John Healey has resigned as defence secretary in a devastating blow to Sir Keir Starmer, accusing the prime minister of leaving the country unprepared for war.
In a scathing resignation letter, Healey said the long-delayed Defence Investment Plan (DIP) “falls well short of what is required for defence and the country at this dangerous time”. He blamed Starmer and the Treasury directly: “You have been unable, and the Treasury has been unwilling, to commit the resources that the nation needs to defend the country at this time of rising threats.”
“Defence secretary John Healey resigns in row over military funding, followed by armed forces minister Al Carns.”
Healey, one of Starmer’s most loyal cabinet allies, warned he was being “forced to make decisions that would reduce the readiness of our Forces and increase the risk to personnel on operations, and could make the country less safe”.
Within hours, armed forces minister Al Carns followed him out of the door. A former Royal Marine who served four tours in Afghanistan and was awarded the Military Cross, Carns wrote that the DIP was “neither transformative enough nor sufficiently funded”. He added: “Number 10 will not listen, so I am resigning.”
Carns was blunt in his assessment: “A serious country funds its defence to meet the threat it actually faces, not the threat it wishes it faced.” He also called for a change in leadership, saying: “We need a new way of governing and we need it now.” Carns has been tipped as a potential successor to Starmer.
The resignations triggered a cascade of departures from the Ministry of Defence. Pamela Nash, Healey’s parliamentary private secretary, quit, describing “delays and difficulties” with the DIP as “the latest issue that is damaging to the trust of the public in us”. Rachel Hopkins, another aide, is also believed to have left.
Starmer moved quickly to appoint Dan Jarvis, the security minister and a former British Army officer, as the new defence secretary. In his response to Healey, the prime minister insisted he was “proud of our record on funding” and said the DIP “will provide the resources our military needs to keep us safe”.
But the crisis has further weakened Starmer, whose long-term future in Downing Street was already in doubt. Healey’s exit is the second cabinet resignation in weeks, after Wes Streeting quit as health secretary having “lost confidence” in the PM’s leadership. Sir Keir has faced calls to resign within his own party after poor election results last month, and a crucial by-election next week – in which Labour candidate Andy Burnham is seeking a return to Westminster to challenge for the premiership – looms large.

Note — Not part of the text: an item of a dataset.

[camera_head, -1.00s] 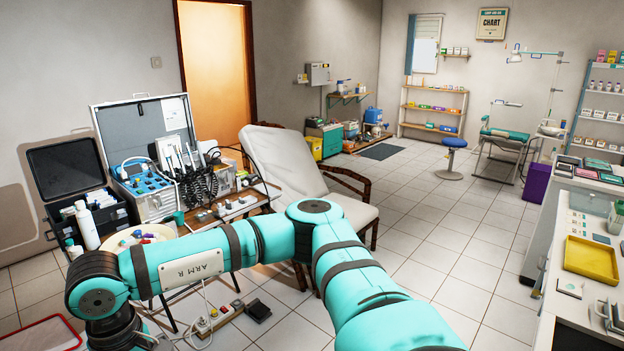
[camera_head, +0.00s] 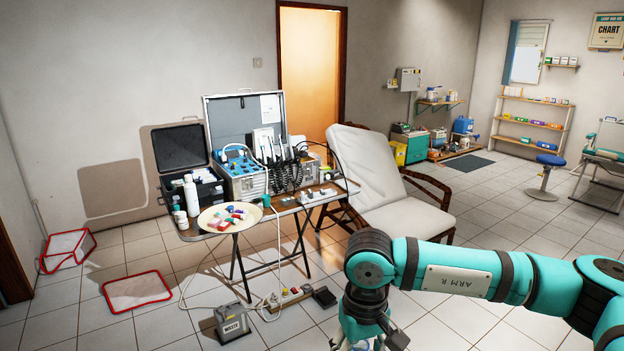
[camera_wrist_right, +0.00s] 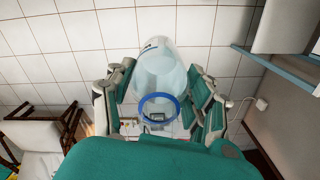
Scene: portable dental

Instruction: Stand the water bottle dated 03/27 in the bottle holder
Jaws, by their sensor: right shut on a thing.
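My right gripper (camera_wrist_right: 160,105) is shut on a clear, pale-blue bottle (camera_wrist_right: 163,72) with a blue ring (camera_wrist_right: 163,96) at its near end. The bottle lies between the two fingers in the right wrist view, with tiled floor beyond it. A little dark print shows at its far end, but no date can be read. In the head view the right arm reaches in from the right, and its hand is mostly cut off by the bottom edge. I cannot pick out the bottle holder for certain. My left gripper is not in view.
A folding table (camera_head: 265,214) carries a dental unit (camera_head: 244,180), an open black case (camera_head: 205,192) and a round plate (camera_head: 213,226) of coloured items. A reclining chair (camera_head: 385,180) stands right of it.

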Internal wrangling over defence spending had been rumbling for months. The DIP, originally due last autumn, was repeatedly delayed. Reports suggested the government was preparing to announce a £13.5bn funding increase over four years, less than the £28bn the MoD requested. Healey said the settlement he received on Monday was “backloaded”, with extra support coming after 2030 when the “imperative to speed up readiness to fight is in the first two years”.
With two defence ministers gone, a Nato summit in Turkey next month approaching, and a prime minister fighting for his political life, the question now is whether Starmer can survive the storm.